若林:現代と過去を往還しながら、犯人が誰なのか、そして何が起こったのかと、すごく惹きつけられる作品でした。ホワットダニットとフーダニットを2つ合わせて書かれているところが、この作品の特徴だと思います。

 特に前半に人物一人一人を丹念に描いている。ご自身でも意識されて、じっくり書かれていたんですね。

千街:前半の人間関係の積み重ねが描かれるところでは、辰司が警察官なんだけど自分にできることがなくて忸怩たる思いをしているところなども丹念に描かれていますね。

貫井:主人公が4人と多いので、区別がつかないと読んでいて混乱するだろうと思いました。きちんと書き分けをしようという意識は常にありました。

若林:そして何が起こったかが描かれる後半は、ギアが入るように加速していきますよね。すごく面白かったです。

ーー千街さんが特に面白いと思われたところは?

千街:誘拐事件がこの年のこの日じゃないとできない計画なんですね。読んだ時は最初からこのアイデアはあったものだと思っていたのですが、書きながら思い浮かんだとは。

貫井:僕自身も読み返したら、そうとしか読めないです。そのアイデアを中心に組み立てたかのような話じゃないですか。でも、違うんですよ。この誘拐事件が成り立つにはどうすればいいのか。あとからそこに説得力を持たせられるアイデアを盛り込むために、これならうまくいくかもしれないという設定を考えました。いいアイデアだったと自己評価はしてるんですけど。

若林:登場人物の心理のスイッチが切り替わるのに一瞬驚くんですけど、もしかしたらそれもあり得ることなのかもしれないと思わせられる。先ほどのお話と重なるんですけど、正義と信じていたものがある時に何かのきっかけでそうでない方向に行ってしまう。だけど自分の信じる正義みたいなものはある。後半では特にそれが描かれているのがすごく印象的でした。貫井作品ならではの部分だと思います。

世の中では誘拐事件が起きなくなっている

ーー貫井さんは誘拐ものをずっと書かれていて、今後も書く予定はあるのでしょうか? アイデアは何かお持ちですか。

貫井:そうだといいんですけど、アイデアのストックはないんですよ(笑)。あと今回書いて気づいたのは、もはや誘拐という事件が、リアリティを持って受け入れられなくなっている。世の中では誘拐事件が起きなくなってるんですよね。どうしてかというと、もう全く成功しない犯罪なんです。でも昭和末期は普通に起きていた。

若林:確かに科学捜査も進んでいて、すぐに特定されちゃいますもんね。難しいですよね。

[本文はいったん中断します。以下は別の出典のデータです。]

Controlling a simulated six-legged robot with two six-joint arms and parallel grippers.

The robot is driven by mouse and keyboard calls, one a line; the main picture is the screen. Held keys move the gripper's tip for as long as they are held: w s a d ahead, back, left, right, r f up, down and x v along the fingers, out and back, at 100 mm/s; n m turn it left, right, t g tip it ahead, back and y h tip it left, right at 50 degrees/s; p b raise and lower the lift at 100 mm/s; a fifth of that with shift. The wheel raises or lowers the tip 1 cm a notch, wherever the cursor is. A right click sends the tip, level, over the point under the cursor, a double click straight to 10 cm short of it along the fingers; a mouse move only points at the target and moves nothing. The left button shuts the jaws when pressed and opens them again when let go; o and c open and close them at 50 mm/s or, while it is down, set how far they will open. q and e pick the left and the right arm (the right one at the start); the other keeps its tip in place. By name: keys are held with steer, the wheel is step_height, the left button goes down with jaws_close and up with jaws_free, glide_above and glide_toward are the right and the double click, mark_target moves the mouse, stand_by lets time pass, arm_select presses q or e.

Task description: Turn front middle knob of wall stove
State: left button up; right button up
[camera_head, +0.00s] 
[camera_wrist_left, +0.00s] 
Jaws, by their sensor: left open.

千街:一昔前ですと、犯人から電話かかってきた時に逆探知するから「会話を引き伸ばして」などと言っていましたけど、今は全然その必要もないですもんね。

貫井:警察が強くなりすぎちゃって、ミステリを書くのが大変なんです(笑)。本当にミステリ作家にとっては、犯罪計画を練りにくい世の中になってしまいました。ですから架空の日本にするとか、ゲームの中にするとか、警察の捜査力が及ばないシチュエーションを考えていこうかなと思っています。

 30年目に入ってこれからはちょっと趣向を変えて、自由な発想で書いてみようかと。そしたら自分でも小説を書くのが楽しくなってきました。これからは色んな設定の話に挑戦しようと思っています。